Kenton Ambushes Indians

Historical Marker #1614 in Bracken County notes the location where, in 1793, Simon Kenton and a party of settlers crossed the Ohio River to attack a group of Native Americans returning from a raid into central Kentucky.

By the 1770s, most Native American tribes that frequented the eastern half of Kentucky lived either north of the Ohio River or in the southern Appalachian Mountains. Those who lived in what became Ohio were mostly Shawnees and their allies. Through the 1780s and into the 1790s, the Shawnee and their friends raided into Kentucky for horses and to create terror among the encroaching settlers.

Fights among the settlers and raiding Native Americans were quite common and often resulted in brutal engagements and the taking of prisoners. Both sides learned from each other just how to carry out this type of frontier war to best effect.

By the time Kentucky became a state in 1792, the frequency of native raids had declined. This was due largely to the rapidly increasing number of white settlers and their defensive settlements. During the summer of 1793, however, a group of Indians from north of the Ohio River made a raid into central Kentucky.

Once across the Ohio River and on Kentucky soil, the raiders sunk their canoes in Holt's Creek, which emptied into the Ohio. They then began their journey on foot. Local settlers spotted the sunken canoes and quickly gathered a force to meet the Indians when they returned and attempted to recross the Ohio.

Led by noted frontiersman Simon Kenton, the pioneers crossed to the Ohio side and waited for four days.
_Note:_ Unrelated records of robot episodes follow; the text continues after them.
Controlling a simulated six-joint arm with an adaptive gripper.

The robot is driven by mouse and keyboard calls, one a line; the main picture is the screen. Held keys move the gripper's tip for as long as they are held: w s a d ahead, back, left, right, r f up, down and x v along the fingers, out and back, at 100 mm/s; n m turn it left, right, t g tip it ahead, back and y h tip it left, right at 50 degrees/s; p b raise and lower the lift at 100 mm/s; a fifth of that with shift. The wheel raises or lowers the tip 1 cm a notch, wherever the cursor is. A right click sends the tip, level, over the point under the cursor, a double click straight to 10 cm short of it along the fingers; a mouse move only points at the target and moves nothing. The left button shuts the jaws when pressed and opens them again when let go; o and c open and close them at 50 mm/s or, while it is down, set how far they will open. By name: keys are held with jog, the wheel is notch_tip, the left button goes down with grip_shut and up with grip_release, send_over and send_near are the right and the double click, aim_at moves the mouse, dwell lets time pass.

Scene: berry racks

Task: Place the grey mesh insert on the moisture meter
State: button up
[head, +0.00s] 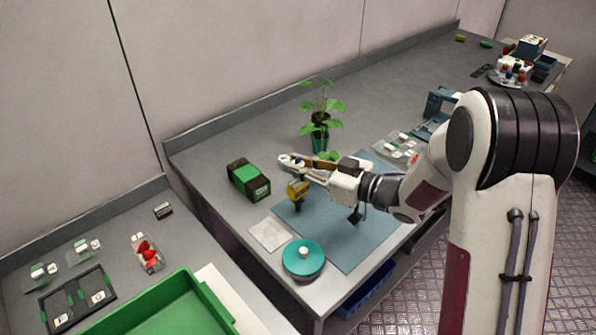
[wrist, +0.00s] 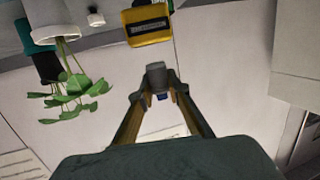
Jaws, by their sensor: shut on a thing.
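My gripper (head: 290,161) reaches left over the blue mat, its fingers roughly level. In the wrist view its two fingers (wrist: 157,95) are shut on a small grey cylindrical piece, which I take to be the grey mesh insert (wrist: 156,73); its mesh is too small to make out. A yellow device with a dark label, apparently the moisture meter (wrist: 148,38), lies beyond the fingertips, apart from the held piece. In the head view the yellow device (head: 298,187) shows just below the fingers, partly hidden by them. The held piece is hard to make out there.
A potted plant (head: 319,130) stands behind my gripper. A green-and-black box (head: 248,180) is to the left. A round teal container (head: 302,260) and a pale square sheet (head: 269,235) are in front. The blue mat (head: 350,235) has clear room. A green tray (head: 187,285) is at lower left.

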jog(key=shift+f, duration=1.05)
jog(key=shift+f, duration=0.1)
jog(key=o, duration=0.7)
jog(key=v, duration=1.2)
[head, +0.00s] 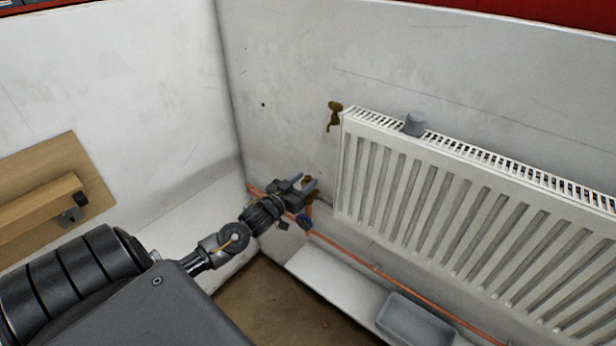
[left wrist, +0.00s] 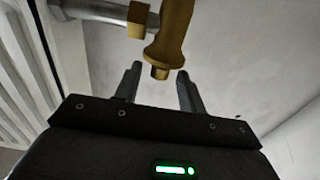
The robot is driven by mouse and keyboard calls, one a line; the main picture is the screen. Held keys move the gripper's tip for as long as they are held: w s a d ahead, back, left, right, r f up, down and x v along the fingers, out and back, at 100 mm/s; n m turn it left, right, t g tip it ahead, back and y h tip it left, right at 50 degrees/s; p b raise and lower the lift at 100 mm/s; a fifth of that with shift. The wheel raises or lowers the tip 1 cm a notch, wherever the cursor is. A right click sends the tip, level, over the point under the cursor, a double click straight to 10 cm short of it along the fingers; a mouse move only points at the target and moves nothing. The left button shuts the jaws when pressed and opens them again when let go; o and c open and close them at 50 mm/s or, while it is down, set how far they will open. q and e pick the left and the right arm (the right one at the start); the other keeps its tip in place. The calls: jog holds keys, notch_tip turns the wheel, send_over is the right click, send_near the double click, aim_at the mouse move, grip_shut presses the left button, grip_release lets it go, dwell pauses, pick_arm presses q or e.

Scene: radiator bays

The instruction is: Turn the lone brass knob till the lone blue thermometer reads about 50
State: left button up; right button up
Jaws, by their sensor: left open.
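My left gripper (head: 308,187) is open beside the lower left corner of the radiator. A brass valve part (head: 314,197) shows just behind its fingers, partly hidden. In the left wrist view the brass part (left wrist: 170,38) lies ahead, with its lower end about between the two open fingertips (left wrist: 158,76). I cannot tell whether the fingers touch it. A small dark blue piece (head: 305,219) sits just below the gripper by the copper pipe. I cannot tell whether it is a knob or a thermometer, and no reading is legible. My right gripper is out of view.
The white radiator (head: 400,190) hangs on the right wall with a grey cup-like piece (head: 414,124) on top. Another brass fitting (head: 334,113) is at its upper left corner. A copper pipe (head: 350,257) and grey tray (head: 415,322) lie below. A wooden piece (head: 40,205) is on the left wall.

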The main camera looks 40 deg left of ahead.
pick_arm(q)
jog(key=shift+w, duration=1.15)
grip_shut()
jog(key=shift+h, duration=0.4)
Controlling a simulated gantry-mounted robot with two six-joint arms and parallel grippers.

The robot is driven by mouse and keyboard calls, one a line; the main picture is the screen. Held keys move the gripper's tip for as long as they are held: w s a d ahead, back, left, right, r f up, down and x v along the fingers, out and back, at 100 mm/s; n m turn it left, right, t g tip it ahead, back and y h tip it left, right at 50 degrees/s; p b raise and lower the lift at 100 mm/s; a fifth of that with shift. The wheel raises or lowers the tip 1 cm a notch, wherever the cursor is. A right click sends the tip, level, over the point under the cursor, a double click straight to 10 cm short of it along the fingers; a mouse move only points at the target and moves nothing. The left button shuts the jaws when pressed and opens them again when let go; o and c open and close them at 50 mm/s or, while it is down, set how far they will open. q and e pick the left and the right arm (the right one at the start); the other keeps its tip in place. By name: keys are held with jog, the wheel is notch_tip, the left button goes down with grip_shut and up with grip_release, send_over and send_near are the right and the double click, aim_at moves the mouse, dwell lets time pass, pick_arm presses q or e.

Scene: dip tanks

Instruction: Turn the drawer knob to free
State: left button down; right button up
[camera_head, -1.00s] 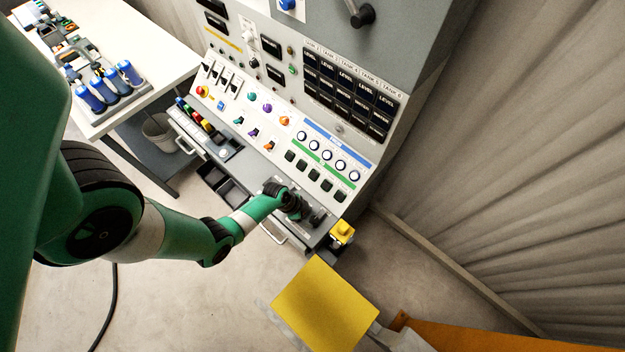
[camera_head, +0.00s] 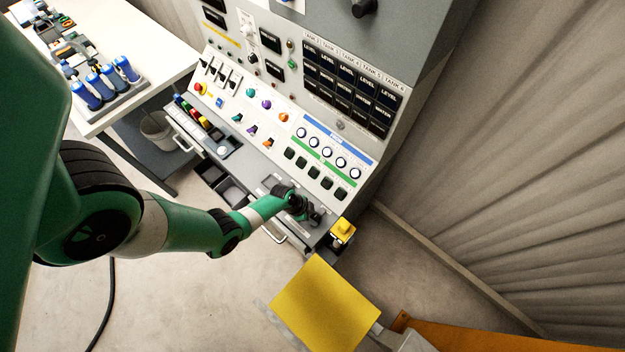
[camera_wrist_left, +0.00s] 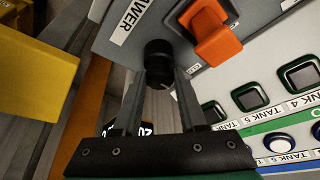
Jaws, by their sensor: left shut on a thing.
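A round black knob (camera_wrist_left: 158,60) stands on the grey console face, beside a label whose visible letters read "AWER". My left gripper (camera_wrist_left: 157,80) has its two fingers on either side of the knob and is shut on it. In the head view my left gripper (camera_head: 312,213) is at the console's lower right corner, where it hides the knob. A drawer with a pale handle (camera_head: 273,235) is below the gripper. My right gripper is not in view.
An orange-red switch handle (camera_wrist_left: 214,36) sits close to the knob. Square tank buttons (camera_wrist_left: 250,97) are to its right. A yellow box (camera_head: 343,231) is at the console's right end. A yellow plate (camera_head: 325,303) stands in front.

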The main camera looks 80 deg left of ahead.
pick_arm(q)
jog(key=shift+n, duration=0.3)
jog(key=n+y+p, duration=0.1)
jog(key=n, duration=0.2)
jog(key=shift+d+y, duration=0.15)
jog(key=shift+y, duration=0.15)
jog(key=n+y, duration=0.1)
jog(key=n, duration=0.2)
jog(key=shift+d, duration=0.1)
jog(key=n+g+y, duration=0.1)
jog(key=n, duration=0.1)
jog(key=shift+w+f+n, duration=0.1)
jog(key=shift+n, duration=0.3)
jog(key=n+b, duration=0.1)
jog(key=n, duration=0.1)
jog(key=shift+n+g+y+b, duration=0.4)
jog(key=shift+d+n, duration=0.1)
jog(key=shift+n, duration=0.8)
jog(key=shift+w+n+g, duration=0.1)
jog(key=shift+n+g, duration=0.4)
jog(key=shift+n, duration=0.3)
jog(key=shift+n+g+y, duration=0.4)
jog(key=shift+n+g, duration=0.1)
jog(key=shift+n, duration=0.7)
When the first group of Indians finally appeared, they had stolen horses with them and swam across. Kenton and his men killed the Indians and a white man that had previously joined the native band. The white settlers did the same to the next contingent of Indians, who had yet another white convert with them. That night, the main body of Indians sent one of their party ahead who warned of the ambush. Those Indians still on the Kentucky side scattered. The horses they had stolen were recaptured by the Bourbon County militia, who had been pursuing the natives. An attempt was made to track the panicked Indians, but as they had gone in different directions the mission was soon abandoned.